SUPPLIED MATERIAL>
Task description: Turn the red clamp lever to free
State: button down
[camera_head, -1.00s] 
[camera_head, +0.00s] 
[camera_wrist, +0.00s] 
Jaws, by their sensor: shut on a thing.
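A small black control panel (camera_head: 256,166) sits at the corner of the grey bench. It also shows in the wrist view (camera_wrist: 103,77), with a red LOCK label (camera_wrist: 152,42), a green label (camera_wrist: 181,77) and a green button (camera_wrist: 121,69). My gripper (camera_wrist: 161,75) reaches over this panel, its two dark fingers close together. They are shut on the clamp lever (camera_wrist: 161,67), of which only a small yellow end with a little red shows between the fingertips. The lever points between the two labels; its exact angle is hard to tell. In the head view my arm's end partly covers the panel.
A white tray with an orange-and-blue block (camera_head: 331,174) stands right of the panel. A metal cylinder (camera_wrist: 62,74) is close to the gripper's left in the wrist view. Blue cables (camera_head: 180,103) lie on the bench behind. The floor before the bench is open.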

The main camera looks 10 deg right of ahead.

GOAL OF THE EXERCISE> Go through the listing above and restate it word for word.

TASK SOLUTION>
Task description: Turn the red clamp lever to free
State: button down
[camera_head, -1.00s] 
[camera_head, +0.00s] 
[camera_wrist, +0.00s] 
Jaws, by their sensor: shut on a thing.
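A small black control panel (camera_head: 256,166) sits at the corner of the grey bench. It also shows in the wrist view (camera_wrist: 103,77), with a red LOCK label (camera_wrist: 152,42), a green label (camera_wrist: 181,77) and a green button (camera_wrist: 121,69). My gripper (camera_wrist: 161,75) reaches over this panel, its two dark fingers close together. They are shut on the clamp lever (camera_wrist: 161,67), of which only a small yellow end with a little red shows between the fingertips. The lever points between the two labels; its exact angle is hard to tell. In the head view my arm's end partly covers the panel.
A white tray with an orange-and-blue block (camera_head: 331,174) stands right of the panel. A metal cylinder (camera_wrist: 62,74) is close to the gripper's left in the wrist view. Blue cables (camera_head: 180,103) lie on the bench behind. The floor before the bench is open.

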The main camera looks 10 deg right of ahead.

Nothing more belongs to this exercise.